The city ordinance says businesses can allow smoking if they buy a special permit, improve ventilation systems and limit smoking-optional rooms to adults.
Najim contended that the statewide ban is not uniformly applied — violating the Kansas Constitution — because it has exemptions, including casinos.
He said people who don't want to be around smoke can avoid businesses that cater to smokers.
Tim Riemann, an assistant attorney general representing the state, contended that the reason the plaintiffs oppose the statewide ban is because it is so stringent — a ban on smoking in their businesses.
He said it was illogical for the plaintiffs to argue otherwise.
"The Wichita ordinance does not restrict smoking to any great extent," Riemann said.
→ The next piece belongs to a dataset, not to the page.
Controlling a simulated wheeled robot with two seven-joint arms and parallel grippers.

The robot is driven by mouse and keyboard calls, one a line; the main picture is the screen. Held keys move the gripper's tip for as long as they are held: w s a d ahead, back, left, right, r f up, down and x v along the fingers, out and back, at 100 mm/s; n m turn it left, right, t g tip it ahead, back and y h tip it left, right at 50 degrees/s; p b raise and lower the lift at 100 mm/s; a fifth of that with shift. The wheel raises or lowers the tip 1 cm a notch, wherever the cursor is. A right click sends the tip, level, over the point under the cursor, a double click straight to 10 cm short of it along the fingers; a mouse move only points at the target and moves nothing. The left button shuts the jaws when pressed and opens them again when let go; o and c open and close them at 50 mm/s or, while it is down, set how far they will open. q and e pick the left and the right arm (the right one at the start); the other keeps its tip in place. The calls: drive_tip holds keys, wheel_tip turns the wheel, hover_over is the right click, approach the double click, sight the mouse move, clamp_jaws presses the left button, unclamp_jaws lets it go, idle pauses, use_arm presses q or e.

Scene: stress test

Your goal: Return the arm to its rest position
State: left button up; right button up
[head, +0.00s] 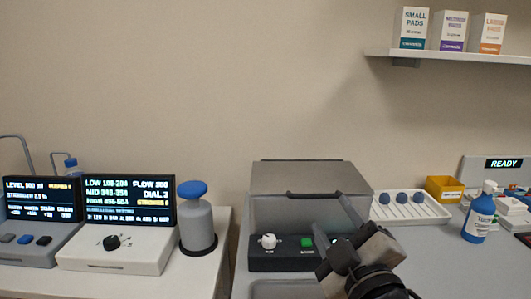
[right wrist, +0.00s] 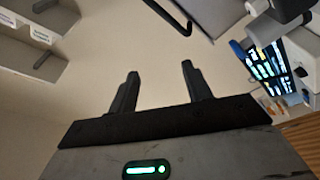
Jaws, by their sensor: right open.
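My left gripper is not in either view.
Two display units (head: 40,215) (head: 129,215) and a grey canister with a blue top (head: 196,220) stand at left. A white rack (head: 409,208), a yellow bin (head: 444,189) and a blue bottle (head: 479,215) stand at right. Boxes (head: 451,32) sit on a wall shelf (head: 450,57).

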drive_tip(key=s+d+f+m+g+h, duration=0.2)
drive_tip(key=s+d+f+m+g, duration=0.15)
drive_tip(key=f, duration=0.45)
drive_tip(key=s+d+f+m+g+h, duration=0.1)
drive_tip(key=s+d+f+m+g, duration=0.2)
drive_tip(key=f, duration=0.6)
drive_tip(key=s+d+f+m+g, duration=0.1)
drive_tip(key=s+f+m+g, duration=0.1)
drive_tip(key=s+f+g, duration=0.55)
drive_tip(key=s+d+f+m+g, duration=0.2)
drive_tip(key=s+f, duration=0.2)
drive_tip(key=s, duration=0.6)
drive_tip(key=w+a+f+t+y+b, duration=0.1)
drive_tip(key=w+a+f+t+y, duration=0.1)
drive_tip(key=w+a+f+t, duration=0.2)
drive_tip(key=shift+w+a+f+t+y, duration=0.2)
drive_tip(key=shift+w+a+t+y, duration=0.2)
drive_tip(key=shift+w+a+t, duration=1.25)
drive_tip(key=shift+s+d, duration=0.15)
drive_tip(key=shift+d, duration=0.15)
He also countered Najim's argument that the law is inconsistently applied. Riemann said it applies to all cities the same way.
Some plaintiffs testified in court that their businesses would suffer hundreds of thousands of dollars in damages and that they could be forced to close under the state ban. They said they cater to customers who come to their establishments to smoke and not be "hassled" by people who oppose smoking.
They also argue that the state is being hypocritical in make an exception for state-owned casinos.
After the hearing, plaintiff Ali Issa, who operates Heat Cigar Bar & Hookah Lounge, said that the city ordinance adequately limits exposure to secondhand smoke and protects minors.
In a counterpoint, Diane Tinker, with the American Lung Association/Wichita, said, "This is a public health issue, not a business rights issue."